Car c’est sans aucun doute par là que Scola réussit encore le mieux son « constat », qui, du coup, n’en est plus un : le vieillissement et l’insatisfaction de ces « hommes de culture » – même Amedeo, l’ignorant, œuvre pour la culture – ne pouvaient être mieux évoqués que par ces cinq hommes pitoyables, se raccrochant dans leur détresse à la femme ou au métier qui leur échappent, arrivés à un tel point d’angoisse et de doute qu’ils ne peuvent plus créer, qu’ils ne peuvent plus seulement aimer.
Sergio (Serge Reggiani) est celui qui va le plus loin en s’effaçant volontairement d’une société qui le repousse : mais tous sont aussi poignants dans leur désir désespéré d’agir pendant qu’il en est encore temps, alors que leurs espoirs sont rendus vains par un avenir trop court, un passé dont ils n’ont rien fait.
Les cinq grands acteurs employés dans ces rôles sont ici meilleurs qu’ils n’ont jamais été, peut-être parce que Scola a touché en eux le point sensible. En plus, le réalisateur a eu la finesse de les diriger chacun dans leur registre habituel : Tognazzi plastronnant, Trintignant halluciné. Mastroianni hésitant… A cela près que ces « attributions » n’apparaissent plus comme telles, mais comme correspondant à la vérité des acteurs, ce qui les rend encore bien plus pathétiques.
Scola a beau répéter dans ses déclarations que ses personnages sont « emblématiques », ils n’en restent pas moins terriblement émouvants au niveau des aventures individuelles qu’ils vivent, parce que Scola met trop de chaleur et d’amour dans sa direction pour ne créer que des symboles.

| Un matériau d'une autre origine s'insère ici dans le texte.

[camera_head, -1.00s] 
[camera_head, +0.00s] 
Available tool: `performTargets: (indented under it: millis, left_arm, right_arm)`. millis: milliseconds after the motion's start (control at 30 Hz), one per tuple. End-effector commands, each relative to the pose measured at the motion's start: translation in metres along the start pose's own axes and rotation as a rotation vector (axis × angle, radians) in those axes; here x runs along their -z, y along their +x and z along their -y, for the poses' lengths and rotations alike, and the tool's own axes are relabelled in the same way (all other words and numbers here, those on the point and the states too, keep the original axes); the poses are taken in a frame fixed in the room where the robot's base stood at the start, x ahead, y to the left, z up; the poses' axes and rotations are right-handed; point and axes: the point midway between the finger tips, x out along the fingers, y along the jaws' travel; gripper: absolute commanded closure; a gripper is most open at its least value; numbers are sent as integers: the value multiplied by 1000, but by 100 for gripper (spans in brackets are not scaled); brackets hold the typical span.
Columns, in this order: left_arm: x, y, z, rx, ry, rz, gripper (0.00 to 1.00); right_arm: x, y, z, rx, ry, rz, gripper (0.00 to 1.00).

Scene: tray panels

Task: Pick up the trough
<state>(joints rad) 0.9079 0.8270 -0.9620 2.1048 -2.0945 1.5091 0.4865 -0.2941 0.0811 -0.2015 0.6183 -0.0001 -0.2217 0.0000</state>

Et puis, il y a l’humour, dont Scola ne se départ pas ici, car il peut seul faire passer un sujet aussi grave, l’humour qui remet les choses à leur juste place, en évitant que La Terrasse ne tourne à la tragédie : après tout, rien n’est perdu, et malgré l’orage d’automne de la fin, tout se termine… par des chansons. Tout intransigeant que paraisse le parti cinématographique choisi dans La Terrasse, Scola reste un cinéaste attentif aux hommes, se mettant avec sollicitude et talent à l’écoute de leurs sentiments les plus intimes, comme il est à l’écoute de la société dans laquelle il vit.